- _Objective_
State the number of lines that hold the string "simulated", with nothing added.

- _Task data_
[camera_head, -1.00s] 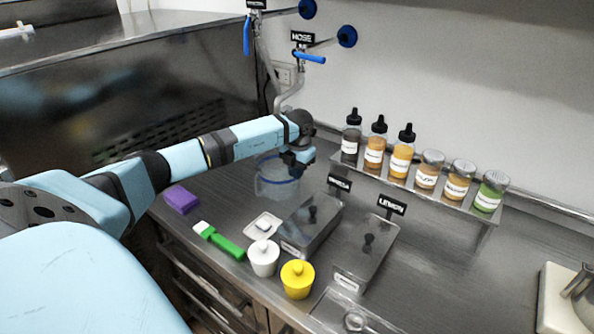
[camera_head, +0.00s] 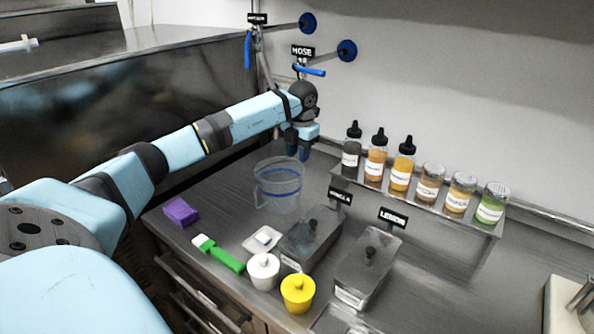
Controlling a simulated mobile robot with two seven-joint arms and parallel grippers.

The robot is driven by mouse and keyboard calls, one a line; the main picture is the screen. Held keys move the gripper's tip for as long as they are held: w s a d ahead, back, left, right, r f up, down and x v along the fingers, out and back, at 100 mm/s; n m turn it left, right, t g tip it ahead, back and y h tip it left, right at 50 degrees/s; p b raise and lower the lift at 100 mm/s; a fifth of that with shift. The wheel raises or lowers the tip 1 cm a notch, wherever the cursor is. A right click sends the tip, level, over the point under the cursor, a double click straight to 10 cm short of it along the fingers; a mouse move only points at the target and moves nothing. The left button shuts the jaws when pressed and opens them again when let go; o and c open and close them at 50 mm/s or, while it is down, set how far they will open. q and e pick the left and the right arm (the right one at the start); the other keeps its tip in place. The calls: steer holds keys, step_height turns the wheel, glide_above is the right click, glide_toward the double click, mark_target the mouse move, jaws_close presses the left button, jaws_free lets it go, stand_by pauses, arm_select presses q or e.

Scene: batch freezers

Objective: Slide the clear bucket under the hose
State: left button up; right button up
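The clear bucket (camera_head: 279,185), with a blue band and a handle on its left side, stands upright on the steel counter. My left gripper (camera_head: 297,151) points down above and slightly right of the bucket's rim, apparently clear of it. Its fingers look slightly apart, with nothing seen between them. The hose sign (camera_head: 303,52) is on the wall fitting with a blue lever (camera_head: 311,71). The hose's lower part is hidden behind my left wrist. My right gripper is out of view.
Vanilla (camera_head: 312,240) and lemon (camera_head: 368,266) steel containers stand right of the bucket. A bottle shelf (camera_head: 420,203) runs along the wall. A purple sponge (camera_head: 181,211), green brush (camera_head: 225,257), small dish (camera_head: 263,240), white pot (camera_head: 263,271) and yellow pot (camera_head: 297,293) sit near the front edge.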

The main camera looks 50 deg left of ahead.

==

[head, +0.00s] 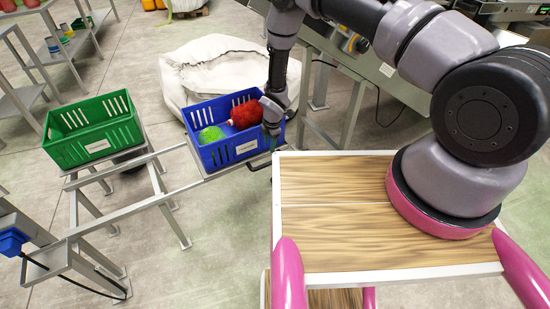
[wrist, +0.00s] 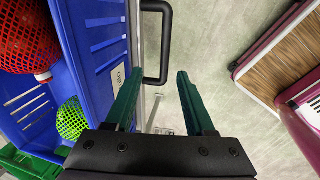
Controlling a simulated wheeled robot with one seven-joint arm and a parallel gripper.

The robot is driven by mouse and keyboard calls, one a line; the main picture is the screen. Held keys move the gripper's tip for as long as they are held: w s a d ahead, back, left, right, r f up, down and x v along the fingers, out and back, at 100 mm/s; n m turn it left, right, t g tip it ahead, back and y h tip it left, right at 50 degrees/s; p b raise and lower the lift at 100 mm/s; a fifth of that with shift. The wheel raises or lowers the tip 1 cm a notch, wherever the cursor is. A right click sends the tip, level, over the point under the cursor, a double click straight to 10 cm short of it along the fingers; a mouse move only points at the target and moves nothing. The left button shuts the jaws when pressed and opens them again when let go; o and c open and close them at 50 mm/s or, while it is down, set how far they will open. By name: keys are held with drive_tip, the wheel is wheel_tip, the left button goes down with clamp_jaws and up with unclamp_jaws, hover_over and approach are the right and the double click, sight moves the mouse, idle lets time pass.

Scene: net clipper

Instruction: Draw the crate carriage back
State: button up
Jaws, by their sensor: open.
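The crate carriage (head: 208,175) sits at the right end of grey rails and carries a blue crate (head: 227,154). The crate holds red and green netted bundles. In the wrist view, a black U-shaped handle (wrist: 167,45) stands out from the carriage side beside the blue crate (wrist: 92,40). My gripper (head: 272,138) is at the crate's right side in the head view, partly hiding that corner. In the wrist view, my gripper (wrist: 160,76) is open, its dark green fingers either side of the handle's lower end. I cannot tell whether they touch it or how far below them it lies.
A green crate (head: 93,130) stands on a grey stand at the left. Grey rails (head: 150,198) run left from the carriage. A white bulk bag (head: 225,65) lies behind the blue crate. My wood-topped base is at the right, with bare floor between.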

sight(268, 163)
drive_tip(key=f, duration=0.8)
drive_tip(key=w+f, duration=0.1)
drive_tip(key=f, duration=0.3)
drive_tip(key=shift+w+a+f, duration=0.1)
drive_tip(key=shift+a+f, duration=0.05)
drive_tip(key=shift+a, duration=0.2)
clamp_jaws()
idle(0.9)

- _Answer to this exercise_
2